LONDONERS save less of their monthly income than people in any other part of England and Wales, leaving the capital’s population facing a savings timebomb.
Despite higher average earnings, the capital’s dwellers have the equivalent of just 22 per cent of their annual salary in savings accounts, according to research released this morning by Halifax. That compares to an average of 29 per cent across the whole of the country, and as much as 34 per cent in the east Midlands, Wales and the south west of England.
The average Londoner has a nest egg of only £8,147, with savers in Hackney and Newham sitting on just £4,187 and £4,464 respectively. And the capital’s male population is even worse off – men in London have savings worth an average of just 18 per cent of their annual earnings, while the female average is 30 per cent, dragging the total up.
The male-female divide is clear across all regions, with women’s average balances above those of male savers everywhere except in the north east of England.
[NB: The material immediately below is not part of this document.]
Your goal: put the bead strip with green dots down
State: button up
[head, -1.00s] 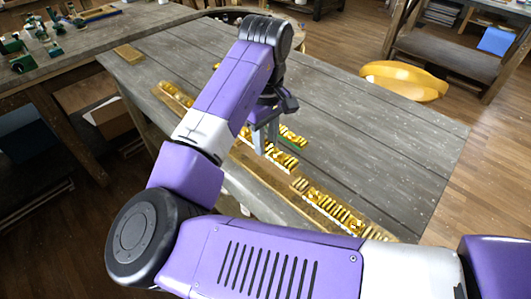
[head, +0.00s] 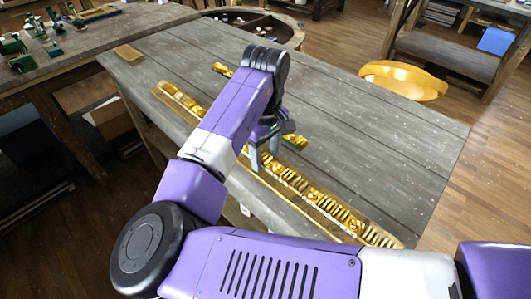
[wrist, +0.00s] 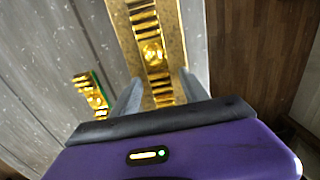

“We have seen women consistently out-saving men throughout 2013, both in terms of average balances and in relation to earnings,” said Halifax’s Richard Fearon. “This suggests a fundamental difference in the attitude towards saving between the sexes.”
But while Londoners shun their piggy banks, their neighbours across the south are putting aside more of their incomes – 19 of the 20 local authorities with the largest average savings balances are in the south of England.
Savers in South Buckinghamshire have the highest savings account balances, with an average of £13,429 each, followed by Mole Valley in Surrey with £13,407.
The data comes as fresh house price analysis revealed the capital as the only region in England where house prices have burst past their 2008 peak.
According to Countrywide estate agents prices in London are now 109.3 per cent of their 2008 high – with only 11 local authorities, all of which are in London, seeing real-terms prices rises.
“The gap between the south east of England and the rest of the country continues to widen,” said chief executive Grenville Turner.
“Increases in house prices across London are running at around seven times those outside the capital.”